Take the material below and retype it in full; pictures are left out.

-----

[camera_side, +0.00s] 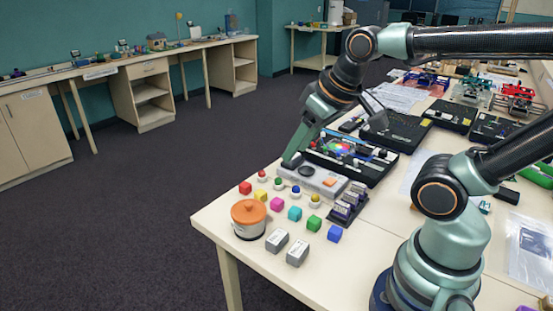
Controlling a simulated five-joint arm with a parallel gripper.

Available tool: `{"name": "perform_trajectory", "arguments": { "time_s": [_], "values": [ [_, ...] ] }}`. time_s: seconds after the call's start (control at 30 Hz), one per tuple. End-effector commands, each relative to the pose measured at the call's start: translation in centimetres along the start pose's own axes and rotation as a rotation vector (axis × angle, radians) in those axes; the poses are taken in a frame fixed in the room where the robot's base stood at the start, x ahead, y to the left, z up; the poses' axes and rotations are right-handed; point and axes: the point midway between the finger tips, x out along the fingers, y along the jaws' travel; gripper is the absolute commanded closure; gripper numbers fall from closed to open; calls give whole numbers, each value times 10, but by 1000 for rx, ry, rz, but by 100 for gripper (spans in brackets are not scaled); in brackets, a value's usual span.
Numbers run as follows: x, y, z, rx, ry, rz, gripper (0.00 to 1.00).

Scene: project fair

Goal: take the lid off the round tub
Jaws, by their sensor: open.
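The round tub (250,229) is a short white cylinder with a label, standing upright near the left front corner of the table. Its orange lid (249,211) sits on top and has a small knob in the middle. My gripper (291,161) is open and points down, behind and to the right of the tub. It is apart from the lid, over or close to the far edge of a grey box. The fingertips are small and dark here, and I cannot tell whether they touch anything.
Several coloured cubes (277,204) and small round-topped pegs lie right of the tub. Two grey blocks (298,252) lie in front. A grey box (318,180), a purple-and-black rack (348,202) and black cases (397,130) stand behind. The table edge is close left of the tub.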

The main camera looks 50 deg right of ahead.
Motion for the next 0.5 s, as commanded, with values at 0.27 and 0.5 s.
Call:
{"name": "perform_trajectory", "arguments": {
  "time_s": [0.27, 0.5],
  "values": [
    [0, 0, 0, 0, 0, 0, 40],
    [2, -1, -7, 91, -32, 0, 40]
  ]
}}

-----

▶ [Written response]
[camera_side, +0.00s] 
Controlling a simulated five-joint arm with a parallel gripper.

Available tool: `{"name": "perform_trajectory", "arguments": { "time_s": [_], "values": [ [_, ...] ] }}`. time_s: seconds after the call's start (control at 30 Hz), one per tuple. End-effector commands, each relative to the pose measured at the call's start: translation in centimetres along the start pose's own axes and rotation as a rotation vector (axis × angle, radians) in those axes; the poses are taken in a frame fixed in the room where the robot's base stood at the start, x ahead, y to the left, z up; the poses' axes and rotations are right-handed; point and axes: the point midway between the finger tips, x out along the fingers, y along the jaws' travel; gripper is the absolute commanded closure; gripper numbers fall from closed to open; calls give whole numbers, each value times 10, but by 1000 for rx, ry, rz, but by 100 for gripper (spans in brackets are not scaled); in brackets, a value's usual span.
Numbers run as follows: x, y, z, rx, ry, rz, gripper (0.00 to 1.00).

Scene: project fair

Goal: take the lid off the round tub
Jaws, by their sensor: open.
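The round tub (250,229) is a short white cylinder with a label, standing upright near the left front corner of the table. Its orange lid (249,211) sits on top and has a small knob in the middle. My gripper (291,161) is open and points down, behind and to the right of the tub. It is apart from the lid, over or close to the far edge of a grey box. The fingertips are small and dark here, and I cannot tell whether they touch anything.
Several coloured cubes (277,204) and small round-topped pegs lie right of the tub. Two grey blocks (298,252) lie in front. A grey box (318,180), a purple-and-black rack (348,202) and black cases (397,130) stand behind. The table edge is close left of the tub.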

The main camera looks 50 deg right of ahead.
Motion for the next 0.5 s, as commanded, with values at 0.27 and 0.5 s.
Call:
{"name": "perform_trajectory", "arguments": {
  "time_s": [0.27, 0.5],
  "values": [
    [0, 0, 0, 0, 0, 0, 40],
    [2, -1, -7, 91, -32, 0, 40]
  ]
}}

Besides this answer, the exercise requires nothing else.